[Record list start]

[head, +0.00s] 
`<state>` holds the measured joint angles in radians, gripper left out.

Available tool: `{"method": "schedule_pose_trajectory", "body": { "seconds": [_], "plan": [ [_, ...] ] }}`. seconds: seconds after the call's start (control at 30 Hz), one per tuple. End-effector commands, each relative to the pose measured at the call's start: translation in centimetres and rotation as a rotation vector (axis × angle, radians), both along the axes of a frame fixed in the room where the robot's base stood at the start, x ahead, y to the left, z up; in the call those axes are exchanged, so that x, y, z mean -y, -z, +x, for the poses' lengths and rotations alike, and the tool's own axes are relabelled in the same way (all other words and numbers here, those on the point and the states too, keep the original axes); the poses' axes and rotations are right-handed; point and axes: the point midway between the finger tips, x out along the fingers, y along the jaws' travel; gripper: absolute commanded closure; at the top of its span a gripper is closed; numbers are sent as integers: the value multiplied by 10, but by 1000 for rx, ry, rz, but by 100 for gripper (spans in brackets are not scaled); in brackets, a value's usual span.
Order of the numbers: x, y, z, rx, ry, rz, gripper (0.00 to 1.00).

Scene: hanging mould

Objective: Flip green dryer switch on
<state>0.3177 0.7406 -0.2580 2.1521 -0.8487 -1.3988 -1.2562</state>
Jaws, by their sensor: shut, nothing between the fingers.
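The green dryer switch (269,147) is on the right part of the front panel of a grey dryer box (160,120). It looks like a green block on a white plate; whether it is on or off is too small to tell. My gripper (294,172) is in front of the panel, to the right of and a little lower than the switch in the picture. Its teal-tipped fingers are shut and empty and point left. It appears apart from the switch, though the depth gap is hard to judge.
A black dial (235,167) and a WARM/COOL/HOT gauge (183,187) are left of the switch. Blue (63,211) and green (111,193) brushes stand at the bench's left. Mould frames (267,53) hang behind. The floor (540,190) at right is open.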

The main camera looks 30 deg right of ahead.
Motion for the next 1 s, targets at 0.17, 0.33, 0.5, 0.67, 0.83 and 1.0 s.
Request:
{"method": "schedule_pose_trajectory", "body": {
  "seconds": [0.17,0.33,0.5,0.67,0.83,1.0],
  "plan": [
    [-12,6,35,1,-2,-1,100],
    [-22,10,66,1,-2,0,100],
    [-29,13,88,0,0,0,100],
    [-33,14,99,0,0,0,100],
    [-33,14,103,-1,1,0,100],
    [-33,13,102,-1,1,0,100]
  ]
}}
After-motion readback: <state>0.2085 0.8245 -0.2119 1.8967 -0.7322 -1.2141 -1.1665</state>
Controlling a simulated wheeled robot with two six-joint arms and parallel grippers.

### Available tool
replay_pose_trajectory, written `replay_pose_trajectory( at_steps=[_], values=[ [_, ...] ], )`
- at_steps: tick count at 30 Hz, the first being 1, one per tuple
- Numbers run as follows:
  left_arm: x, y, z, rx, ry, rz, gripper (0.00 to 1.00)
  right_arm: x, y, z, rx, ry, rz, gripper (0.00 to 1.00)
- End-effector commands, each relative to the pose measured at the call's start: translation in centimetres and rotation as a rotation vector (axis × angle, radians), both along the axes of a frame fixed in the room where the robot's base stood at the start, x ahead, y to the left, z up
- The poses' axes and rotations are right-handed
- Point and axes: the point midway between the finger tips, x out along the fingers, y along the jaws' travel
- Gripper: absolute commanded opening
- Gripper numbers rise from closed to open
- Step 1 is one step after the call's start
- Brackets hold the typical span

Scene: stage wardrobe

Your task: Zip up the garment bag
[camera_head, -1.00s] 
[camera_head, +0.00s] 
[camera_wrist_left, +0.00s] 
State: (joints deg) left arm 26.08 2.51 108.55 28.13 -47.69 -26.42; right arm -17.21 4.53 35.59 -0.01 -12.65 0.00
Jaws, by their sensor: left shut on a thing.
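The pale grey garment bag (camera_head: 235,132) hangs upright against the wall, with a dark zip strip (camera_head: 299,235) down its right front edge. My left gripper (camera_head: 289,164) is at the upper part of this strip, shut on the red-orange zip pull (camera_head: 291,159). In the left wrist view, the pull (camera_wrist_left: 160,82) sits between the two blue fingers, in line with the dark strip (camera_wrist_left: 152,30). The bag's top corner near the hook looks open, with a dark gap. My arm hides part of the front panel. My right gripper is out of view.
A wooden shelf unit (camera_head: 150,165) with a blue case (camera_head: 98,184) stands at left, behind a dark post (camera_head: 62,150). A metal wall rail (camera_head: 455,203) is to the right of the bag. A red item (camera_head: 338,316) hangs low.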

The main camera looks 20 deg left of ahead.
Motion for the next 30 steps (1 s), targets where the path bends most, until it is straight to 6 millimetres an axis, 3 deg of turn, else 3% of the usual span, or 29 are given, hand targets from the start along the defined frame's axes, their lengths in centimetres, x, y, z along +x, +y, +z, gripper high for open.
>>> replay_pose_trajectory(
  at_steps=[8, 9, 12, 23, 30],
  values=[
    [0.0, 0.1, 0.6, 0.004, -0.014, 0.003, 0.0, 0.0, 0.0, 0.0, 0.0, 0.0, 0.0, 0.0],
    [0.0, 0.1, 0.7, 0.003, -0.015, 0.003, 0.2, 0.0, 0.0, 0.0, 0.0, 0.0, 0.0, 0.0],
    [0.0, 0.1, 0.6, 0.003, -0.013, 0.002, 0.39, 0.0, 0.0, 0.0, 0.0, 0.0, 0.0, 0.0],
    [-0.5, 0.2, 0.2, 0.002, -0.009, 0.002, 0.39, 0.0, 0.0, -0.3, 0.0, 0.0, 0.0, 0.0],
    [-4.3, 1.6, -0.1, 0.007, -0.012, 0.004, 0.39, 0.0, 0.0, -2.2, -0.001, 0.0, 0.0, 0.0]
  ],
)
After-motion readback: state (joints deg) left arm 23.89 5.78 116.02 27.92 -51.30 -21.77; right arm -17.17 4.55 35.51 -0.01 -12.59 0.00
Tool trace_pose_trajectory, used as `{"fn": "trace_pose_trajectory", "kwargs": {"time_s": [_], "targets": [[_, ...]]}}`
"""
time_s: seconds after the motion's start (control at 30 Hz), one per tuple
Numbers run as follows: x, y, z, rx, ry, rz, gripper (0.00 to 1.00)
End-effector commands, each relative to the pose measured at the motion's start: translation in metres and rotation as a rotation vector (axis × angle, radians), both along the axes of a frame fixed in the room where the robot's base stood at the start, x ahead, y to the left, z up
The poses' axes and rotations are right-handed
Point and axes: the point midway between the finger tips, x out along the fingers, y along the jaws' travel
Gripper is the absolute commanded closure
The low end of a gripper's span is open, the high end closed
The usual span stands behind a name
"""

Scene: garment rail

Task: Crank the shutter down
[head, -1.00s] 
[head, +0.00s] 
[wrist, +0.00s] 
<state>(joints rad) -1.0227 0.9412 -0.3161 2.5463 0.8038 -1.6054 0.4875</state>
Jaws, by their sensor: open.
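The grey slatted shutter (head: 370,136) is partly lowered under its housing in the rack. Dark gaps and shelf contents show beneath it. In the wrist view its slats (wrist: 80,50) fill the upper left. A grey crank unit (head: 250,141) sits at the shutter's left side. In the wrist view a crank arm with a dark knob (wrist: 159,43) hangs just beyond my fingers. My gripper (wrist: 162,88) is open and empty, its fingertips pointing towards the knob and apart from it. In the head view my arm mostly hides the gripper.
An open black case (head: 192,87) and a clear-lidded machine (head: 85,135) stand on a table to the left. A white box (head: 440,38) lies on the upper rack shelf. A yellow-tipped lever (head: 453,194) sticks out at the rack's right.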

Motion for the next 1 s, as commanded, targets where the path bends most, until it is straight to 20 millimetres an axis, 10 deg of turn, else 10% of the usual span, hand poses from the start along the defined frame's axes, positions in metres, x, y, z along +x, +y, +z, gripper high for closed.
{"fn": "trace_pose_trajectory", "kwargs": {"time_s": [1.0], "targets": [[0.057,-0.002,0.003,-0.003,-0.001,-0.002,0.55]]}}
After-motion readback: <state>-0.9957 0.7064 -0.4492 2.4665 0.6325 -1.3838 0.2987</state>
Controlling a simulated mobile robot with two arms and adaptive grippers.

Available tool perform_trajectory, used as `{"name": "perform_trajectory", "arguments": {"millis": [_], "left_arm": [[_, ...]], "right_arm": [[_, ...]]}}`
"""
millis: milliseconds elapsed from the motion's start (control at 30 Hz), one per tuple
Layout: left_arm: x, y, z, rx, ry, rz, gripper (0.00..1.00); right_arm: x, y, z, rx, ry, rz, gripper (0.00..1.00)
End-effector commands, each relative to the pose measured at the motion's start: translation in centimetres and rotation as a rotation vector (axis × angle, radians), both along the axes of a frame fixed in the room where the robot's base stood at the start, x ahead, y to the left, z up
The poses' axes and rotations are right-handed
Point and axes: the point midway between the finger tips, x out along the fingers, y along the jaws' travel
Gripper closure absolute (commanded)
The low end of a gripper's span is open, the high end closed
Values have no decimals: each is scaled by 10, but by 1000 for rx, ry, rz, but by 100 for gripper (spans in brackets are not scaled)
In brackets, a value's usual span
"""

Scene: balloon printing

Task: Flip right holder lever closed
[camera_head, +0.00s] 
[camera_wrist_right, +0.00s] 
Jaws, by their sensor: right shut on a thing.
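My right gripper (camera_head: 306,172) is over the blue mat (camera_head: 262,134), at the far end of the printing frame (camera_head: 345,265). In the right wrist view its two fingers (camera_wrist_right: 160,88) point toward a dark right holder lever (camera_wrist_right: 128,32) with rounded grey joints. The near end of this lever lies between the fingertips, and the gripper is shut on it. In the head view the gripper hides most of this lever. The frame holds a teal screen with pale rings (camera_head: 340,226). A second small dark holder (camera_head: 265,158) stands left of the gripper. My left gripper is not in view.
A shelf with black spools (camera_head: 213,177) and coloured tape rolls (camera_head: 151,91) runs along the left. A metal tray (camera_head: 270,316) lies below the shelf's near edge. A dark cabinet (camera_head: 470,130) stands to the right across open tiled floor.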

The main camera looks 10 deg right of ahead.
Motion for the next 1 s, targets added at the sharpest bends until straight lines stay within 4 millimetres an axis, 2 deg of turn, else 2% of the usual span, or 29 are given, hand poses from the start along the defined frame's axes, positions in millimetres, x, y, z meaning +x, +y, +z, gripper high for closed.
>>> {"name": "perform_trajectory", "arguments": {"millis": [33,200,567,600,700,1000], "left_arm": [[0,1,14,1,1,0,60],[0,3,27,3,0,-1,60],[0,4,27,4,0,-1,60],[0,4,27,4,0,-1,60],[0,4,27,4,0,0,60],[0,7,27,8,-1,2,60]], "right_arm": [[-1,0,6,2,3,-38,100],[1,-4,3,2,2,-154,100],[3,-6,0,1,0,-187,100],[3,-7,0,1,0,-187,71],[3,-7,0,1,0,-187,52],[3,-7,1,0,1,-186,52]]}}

[Record list end]

## What is being asked:
Gather every line from the entries above where the word "used" appears, and copy them.

## Answer:
Tool trace_pose_trajectory, used as `{"fn": "trace_pose_trajectory", "kwargs": {"time_s": [_], "targets": [[_, ...]]}}`
Available tool perform_trajectory, used as `{"name": "perform_trajectory", "arguments": {"millis": [_], "left_arm": [[_, ...]], "right_arm": [[_, ...]]}}`

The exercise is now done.